→ **PROBLEM STATEMENT**
Among the entries below, find the line with "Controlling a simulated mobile", then quote it and each following line up to and including the line with "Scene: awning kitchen", and nothing else.

→ **RECORDS PROVIDED**
— Start —

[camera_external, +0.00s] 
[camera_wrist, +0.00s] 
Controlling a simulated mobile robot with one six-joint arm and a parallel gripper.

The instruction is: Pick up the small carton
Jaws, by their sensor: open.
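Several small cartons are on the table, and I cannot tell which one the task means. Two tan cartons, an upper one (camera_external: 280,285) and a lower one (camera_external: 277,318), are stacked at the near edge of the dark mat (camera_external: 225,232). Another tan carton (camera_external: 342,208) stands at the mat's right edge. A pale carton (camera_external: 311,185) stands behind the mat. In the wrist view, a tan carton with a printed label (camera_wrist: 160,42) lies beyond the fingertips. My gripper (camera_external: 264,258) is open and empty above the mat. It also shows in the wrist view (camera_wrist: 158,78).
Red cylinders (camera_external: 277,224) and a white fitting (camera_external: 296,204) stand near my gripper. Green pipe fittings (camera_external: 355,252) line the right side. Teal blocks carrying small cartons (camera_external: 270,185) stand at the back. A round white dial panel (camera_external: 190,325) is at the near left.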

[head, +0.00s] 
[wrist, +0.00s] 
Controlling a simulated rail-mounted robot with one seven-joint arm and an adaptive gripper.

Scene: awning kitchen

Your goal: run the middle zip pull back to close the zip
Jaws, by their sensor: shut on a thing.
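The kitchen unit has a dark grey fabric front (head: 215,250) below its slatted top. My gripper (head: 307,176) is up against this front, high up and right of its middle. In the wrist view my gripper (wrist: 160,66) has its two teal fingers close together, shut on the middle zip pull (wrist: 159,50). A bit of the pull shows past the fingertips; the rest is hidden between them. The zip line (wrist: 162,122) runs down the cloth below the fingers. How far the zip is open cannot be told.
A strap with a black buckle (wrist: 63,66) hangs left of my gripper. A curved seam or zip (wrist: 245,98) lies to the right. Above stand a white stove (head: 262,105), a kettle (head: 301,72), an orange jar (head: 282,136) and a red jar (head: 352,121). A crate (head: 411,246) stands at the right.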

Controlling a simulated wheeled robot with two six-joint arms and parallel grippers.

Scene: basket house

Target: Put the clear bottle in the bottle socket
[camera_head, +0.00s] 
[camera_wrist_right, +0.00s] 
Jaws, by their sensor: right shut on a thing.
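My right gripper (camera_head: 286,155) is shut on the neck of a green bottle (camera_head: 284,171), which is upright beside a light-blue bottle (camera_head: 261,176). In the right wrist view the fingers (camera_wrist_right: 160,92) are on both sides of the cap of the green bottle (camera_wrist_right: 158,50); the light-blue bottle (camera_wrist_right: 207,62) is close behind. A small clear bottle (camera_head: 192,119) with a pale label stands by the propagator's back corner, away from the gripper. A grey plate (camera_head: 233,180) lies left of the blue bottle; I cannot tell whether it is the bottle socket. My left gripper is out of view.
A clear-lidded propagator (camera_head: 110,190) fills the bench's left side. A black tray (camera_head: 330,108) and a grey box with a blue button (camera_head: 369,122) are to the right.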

— End —

→ **FINISHED ANSWER**
Controlling a simulated mobile robot with one six-joint arm and a parallel gripper.

The instruction is: Pick up the small carton
Jaws, by their sensor: open.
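Several small cartons are on the table, and I cannot tell which one the task means. Two tan cartons, an upper one (camera_external: 280,285) and a lower one (camera_external: 277,318), are stacked at the near edge of the dark mat (camera_external: 225,232). Another tan carton (camera_external: 342,208) stands at the mat's right edge. A pale carton (camera_external: 311,185) stands behind the mat. In the wrist view, a tan carton with a printed label (camera_wrist: 160,42) lies beyond the fingertips. My gripper (camera_external: 264,258) is open and empty above the mat. It also shows in the wrist view (camera_wrist: 158,78).
Red cylinders (camera_external: 277,224) and a white fitting (camera_external: 296,204) stand near my gripper. Green pipe fittings (camera_external: 355,252) line the right side. Teal blocks carrying small cartons (camera_external: 270,185) stand at the back. A round white dial panel (camera_external: 190,325) is at the near left.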

[head, +0.00s] 
[wrist, +0.00s] 
Controlling a simulated rail-mounted robot with one seven-joint arm and an adaptive gripper.

Scene: awning kitchen

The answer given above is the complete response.